— Start —
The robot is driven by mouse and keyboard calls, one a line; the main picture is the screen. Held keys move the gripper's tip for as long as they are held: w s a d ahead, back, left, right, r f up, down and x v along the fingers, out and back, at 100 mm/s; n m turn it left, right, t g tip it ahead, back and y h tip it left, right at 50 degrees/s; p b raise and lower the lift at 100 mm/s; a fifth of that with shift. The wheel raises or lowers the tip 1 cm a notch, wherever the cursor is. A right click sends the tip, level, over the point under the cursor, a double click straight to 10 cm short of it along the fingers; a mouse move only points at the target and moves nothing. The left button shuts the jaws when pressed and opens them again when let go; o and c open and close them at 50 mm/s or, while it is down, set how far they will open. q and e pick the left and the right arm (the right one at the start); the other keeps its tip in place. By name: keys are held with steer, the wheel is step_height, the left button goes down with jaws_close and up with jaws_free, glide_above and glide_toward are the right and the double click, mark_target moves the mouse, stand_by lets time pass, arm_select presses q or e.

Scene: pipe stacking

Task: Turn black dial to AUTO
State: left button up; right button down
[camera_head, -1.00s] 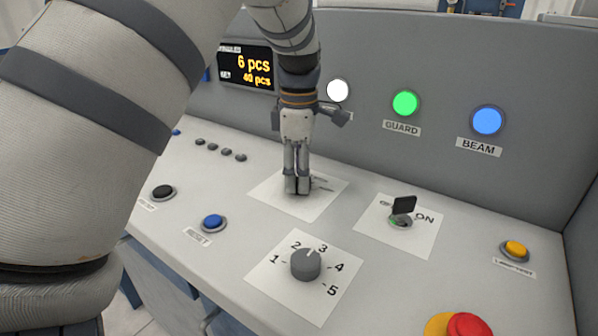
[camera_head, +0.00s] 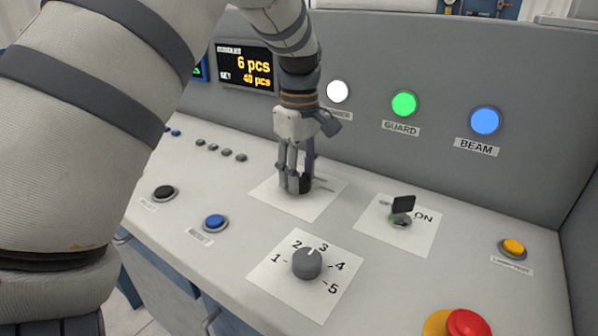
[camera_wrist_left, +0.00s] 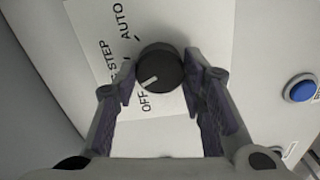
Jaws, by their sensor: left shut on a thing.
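The black dial (camera_wrist_left: 165,64) sits on a white label plate (camera_wrist_left: 205,30) with the words OFF, STEP and AUTO in the left wrist view. Its white pointer mark is on the lower left of its face, on the side of the OFF word. My left gripper (camera_head: 295,183) comes down on the dial from above, with its fingers shut on the dial's two sides. In the left wrist view the fingers (camera_wrist_left: 160,86) flank the dial. In the head view the fingers partly hide the dial (camera_head: 304,186). My right gripper is not in view.
A grey numbered dial (camera_head: 307,264) stands in front of the gripper. A key switch (camera_head: 402,210) marked ON is to its right. Blue (camera_head: 215,222) and black (camera_head: 163,192) buttons are to the left. A red button (camera_head: 468,324) is at the front right. The upright panel with lamps stands behind.

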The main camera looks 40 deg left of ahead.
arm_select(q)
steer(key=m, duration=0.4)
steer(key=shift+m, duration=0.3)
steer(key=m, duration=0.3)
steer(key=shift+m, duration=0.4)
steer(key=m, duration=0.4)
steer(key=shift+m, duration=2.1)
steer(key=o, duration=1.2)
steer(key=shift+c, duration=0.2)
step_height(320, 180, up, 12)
— End —
Return the material line for line, from its beginning to the line that contains "[camera_wrist_left, +0.00s]", with the pictures left out.

The robot is driven by mouse and keyboard calls, one a line; the main picture is the screen. Held keys move the gripper's tip for as long as they are held: w s a d ahead, back, left, right, r f up, down and x v along the fingers, out and back, at 100 mm/s; n m turn it left, right, t g tip it ahead, back and y h tip it left, right at 50 degrees/s; p b raise and lower the lift at 100 mm/s; a fifth of that with shift. The wheel raises or lowers the tip 1 cm a notch, wherever the cursor is. A right click sends the tip, level, over the point under the cursor, a double click straight to 10 cm short of it along the fingers; a mouse move only points at the target and moves nothing. The left button shuts the jaws when pressed and opens them again when let go; o and c open and close them at 50 mm/s or, while it is down, set how far they will open. q and e pick the left and the right arm (the right one at the start); the other keeps its tip in place. By name: keys are held with steer, the wheel is step_height, the left button goes down with jaws_close and up with jaws_free, glide_above and glide_toward are the right and the double click, mark_target moves the mouse, stand_by lets time pass, arm_select presses q or e.

Scene: pipe stacking

Task: Turn black dial to AUTO
State: left button up; right button down
[camera_head, -1.00s] 
[camera_head, +0.00s] 
[camera_wrist_left, +0.00s] 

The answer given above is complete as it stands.